# What is being asked:
Copy whichever lines contain the string "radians".

# Material for the task:

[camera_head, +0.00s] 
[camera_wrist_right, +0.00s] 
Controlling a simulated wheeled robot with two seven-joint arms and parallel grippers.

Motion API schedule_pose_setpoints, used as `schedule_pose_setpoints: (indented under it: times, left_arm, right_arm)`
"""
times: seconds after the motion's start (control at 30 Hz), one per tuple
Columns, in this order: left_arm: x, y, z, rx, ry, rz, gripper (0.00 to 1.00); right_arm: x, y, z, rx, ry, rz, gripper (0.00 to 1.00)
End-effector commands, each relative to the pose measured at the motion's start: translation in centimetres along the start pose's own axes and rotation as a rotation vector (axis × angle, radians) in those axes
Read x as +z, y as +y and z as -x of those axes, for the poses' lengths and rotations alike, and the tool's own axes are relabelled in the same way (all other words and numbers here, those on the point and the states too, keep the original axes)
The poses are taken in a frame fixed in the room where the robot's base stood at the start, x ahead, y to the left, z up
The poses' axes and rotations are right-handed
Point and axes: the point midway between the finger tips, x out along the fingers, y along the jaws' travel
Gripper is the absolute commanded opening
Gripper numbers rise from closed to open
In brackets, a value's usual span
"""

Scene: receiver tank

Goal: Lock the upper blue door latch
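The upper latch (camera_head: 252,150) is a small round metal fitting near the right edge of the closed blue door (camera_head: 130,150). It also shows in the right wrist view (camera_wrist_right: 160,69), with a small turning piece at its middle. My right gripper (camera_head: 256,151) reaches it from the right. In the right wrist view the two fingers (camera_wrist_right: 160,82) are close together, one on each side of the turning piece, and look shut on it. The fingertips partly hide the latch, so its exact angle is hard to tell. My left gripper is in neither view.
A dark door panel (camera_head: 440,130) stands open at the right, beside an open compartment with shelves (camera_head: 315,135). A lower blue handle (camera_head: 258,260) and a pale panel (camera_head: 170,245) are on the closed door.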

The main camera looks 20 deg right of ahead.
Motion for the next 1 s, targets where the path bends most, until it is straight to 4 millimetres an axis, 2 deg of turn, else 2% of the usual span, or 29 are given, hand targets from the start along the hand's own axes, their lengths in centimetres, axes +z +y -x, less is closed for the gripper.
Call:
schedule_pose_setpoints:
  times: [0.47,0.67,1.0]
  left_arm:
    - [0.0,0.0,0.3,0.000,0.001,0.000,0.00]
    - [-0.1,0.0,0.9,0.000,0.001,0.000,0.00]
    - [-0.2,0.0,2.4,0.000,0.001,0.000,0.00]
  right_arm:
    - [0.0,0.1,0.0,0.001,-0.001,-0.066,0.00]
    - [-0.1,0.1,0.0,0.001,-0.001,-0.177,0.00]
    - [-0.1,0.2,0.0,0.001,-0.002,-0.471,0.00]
---
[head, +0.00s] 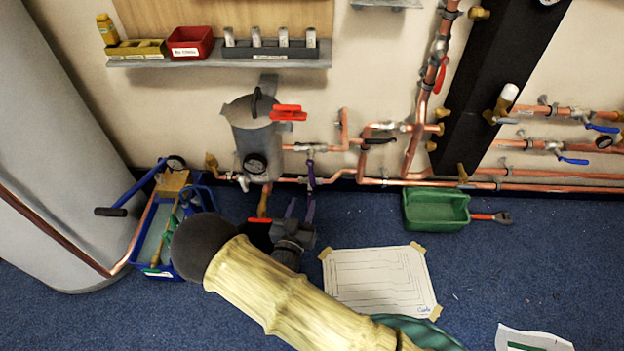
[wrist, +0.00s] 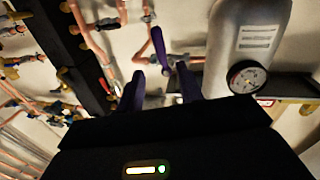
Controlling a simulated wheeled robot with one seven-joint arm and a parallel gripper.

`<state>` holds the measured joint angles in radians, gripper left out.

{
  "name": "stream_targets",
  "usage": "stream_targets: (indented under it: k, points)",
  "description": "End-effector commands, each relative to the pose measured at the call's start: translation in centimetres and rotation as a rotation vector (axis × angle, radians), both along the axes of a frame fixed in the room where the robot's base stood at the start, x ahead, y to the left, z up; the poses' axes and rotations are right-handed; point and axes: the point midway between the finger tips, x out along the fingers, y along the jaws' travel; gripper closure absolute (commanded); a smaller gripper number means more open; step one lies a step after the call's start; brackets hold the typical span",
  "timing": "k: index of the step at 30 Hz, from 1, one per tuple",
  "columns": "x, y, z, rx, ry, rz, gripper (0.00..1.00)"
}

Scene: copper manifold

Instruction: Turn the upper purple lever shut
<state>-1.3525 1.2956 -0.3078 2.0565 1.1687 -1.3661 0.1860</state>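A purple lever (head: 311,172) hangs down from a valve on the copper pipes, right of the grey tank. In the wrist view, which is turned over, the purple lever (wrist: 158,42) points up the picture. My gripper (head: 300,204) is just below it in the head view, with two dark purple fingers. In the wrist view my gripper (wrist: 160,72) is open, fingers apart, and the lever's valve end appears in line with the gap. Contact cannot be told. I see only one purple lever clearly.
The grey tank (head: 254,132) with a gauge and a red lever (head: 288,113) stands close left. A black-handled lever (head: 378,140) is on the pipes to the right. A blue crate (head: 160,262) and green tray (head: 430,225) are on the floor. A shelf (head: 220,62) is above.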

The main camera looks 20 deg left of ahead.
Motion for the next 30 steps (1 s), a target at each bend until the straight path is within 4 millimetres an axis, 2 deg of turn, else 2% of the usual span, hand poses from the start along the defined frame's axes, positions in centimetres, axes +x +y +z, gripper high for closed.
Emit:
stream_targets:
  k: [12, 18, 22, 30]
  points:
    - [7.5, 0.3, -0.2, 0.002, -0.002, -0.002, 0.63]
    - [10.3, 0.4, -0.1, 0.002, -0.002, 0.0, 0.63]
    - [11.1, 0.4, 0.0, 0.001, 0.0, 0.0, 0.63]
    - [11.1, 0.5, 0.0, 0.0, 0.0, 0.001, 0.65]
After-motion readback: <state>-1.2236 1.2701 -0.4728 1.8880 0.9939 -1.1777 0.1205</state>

# Problem solution:
End-effector commands, each relative to the pose measured at the motion's start: translation in centimetres along the start pose's own axes and rotation as a rotation vector (axis × angle, radians) in those axes
`<state>` holds the measured joint angles in radians, gripper left out.
  "description": "End-effector commands, each relative to the pose measured at the call's start: translation in centimetres and rotation as a rotation vector (axis × angle, radians), both along the axes of a frame fixed in the room where the robot's base stood at the start, x ahead, y to the left, z up; the poses' axes and rotations are right-handed; point and axes: the point midway between the finger tips, x out along the fingers, y along the jaws' travel; gripper closure absolute (commanded); a smaller gripper number means more open; step one lies a step after the call's start; brackets hold the typical span",

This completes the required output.